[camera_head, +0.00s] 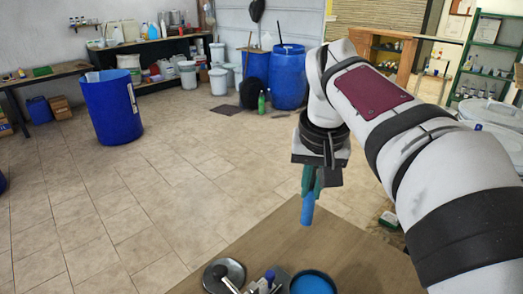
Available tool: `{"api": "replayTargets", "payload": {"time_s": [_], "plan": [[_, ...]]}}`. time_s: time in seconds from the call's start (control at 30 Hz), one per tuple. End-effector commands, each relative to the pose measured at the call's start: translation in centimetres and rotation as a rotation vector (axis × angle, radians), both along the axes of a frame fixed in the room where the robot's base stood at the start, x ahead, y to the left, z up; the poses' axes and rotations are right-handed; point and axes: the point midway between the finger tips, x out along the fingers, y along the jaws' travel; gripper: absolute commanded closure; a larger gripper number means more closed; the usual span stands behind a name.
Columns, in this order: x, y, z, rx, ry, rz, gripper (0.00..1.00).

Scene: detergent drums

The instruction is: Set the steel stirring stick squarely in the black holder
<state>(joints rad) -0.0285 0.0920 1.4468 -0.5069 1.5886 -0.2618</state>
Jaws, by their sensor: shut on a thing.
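My gripper (309,188) hangs above the wooden table near the centre of the view. It is shut on a blue rod-like thing (308,209), which points downward, roughly upright, and is clear of the table. I cannot tell whether this is the stirring stick; no steel shows on it. At the table's front edge is a round grey and black thing (234,268) with a pale stick-like piece (229,284) across it. I cannot tell whether either is the steel stick or black holder, as the bottom of the view cuts them off.
The wooden table (300,245) is bare in its middle. A round blue container (313,284) and a small blue-capped thing (269,276) stand at its front edge. A blue drum (112,108) stands on the tiled floor, with more blue drums (289,78) at the back.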

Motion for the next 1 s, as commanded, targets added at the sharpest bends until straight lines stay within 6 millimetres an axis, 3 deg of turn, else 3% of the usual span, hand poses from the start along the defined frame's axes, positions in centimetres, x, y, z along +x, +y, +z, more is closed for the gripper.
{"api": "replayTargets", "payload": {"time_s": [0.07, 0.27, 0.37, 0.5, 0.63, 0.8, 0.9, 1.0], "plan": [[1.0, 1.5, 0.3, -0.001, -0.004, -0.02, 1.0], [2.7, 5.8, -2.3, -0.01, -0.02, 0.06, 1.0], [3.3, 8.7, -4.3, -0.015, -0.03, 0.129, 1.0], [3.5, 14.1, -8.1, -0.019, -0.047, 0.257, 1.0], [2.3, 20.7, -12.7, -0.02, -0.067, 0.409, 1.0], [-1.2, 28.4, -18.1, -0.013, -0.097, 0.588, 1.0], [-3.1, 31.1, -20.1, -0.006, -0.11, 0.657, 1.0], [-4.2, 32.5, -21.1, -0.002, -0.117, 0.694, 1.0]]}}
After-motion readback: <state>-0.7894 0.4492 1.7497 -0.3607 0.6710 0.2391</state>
◇ ◇ ◇
→ **Written instruction**:
Print again the material above, limited to the lines from the one holding "Scene: detergent drums" through the last, inclusive.

→ **Exercise output**:
Scene: detergent drums

The instruction is: Set the steel stirring stick squarely in the black holder
<state>(joints rad) -0.0285 0.0920 1.4468 -0.5069 1.5886 -0.2618</state>
Jaws, by their sensor: shut on a thing.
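My gripper (309,188) hangs above the wooden table near the centre of the view. It is shut on a blue rod-like thing (308,209), which points downward, roughly upright, and is clear of the table. I cannot tell whether this is the stirring stick; no steel shows on it. At the table's front edge is a round grey and black thing (234,268) with a pale stick-like piece (229,284) across it. I cannot tell whether either is the steel stick or black holder, as the bottom of the view cuts them off.
The wooden table (300,245) is bare in its middle. A round blue container (313,284) and a small blue-capped thing (269,276) stand at its front edge. A blue drum (112,108) stands on the tiled floor, with more blue drums (289,78) at the back.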

Motion for the next 1 s, as commanded, targets added at the sharpest bends until straight lines stay within 6 millimetres an axis, 3 deg of turn, else 3% of the usual span, hand poses from the start along the defined frame's axes, positions in centimetres, x, y, z along +x, +y, +z, more is closed for the gripper.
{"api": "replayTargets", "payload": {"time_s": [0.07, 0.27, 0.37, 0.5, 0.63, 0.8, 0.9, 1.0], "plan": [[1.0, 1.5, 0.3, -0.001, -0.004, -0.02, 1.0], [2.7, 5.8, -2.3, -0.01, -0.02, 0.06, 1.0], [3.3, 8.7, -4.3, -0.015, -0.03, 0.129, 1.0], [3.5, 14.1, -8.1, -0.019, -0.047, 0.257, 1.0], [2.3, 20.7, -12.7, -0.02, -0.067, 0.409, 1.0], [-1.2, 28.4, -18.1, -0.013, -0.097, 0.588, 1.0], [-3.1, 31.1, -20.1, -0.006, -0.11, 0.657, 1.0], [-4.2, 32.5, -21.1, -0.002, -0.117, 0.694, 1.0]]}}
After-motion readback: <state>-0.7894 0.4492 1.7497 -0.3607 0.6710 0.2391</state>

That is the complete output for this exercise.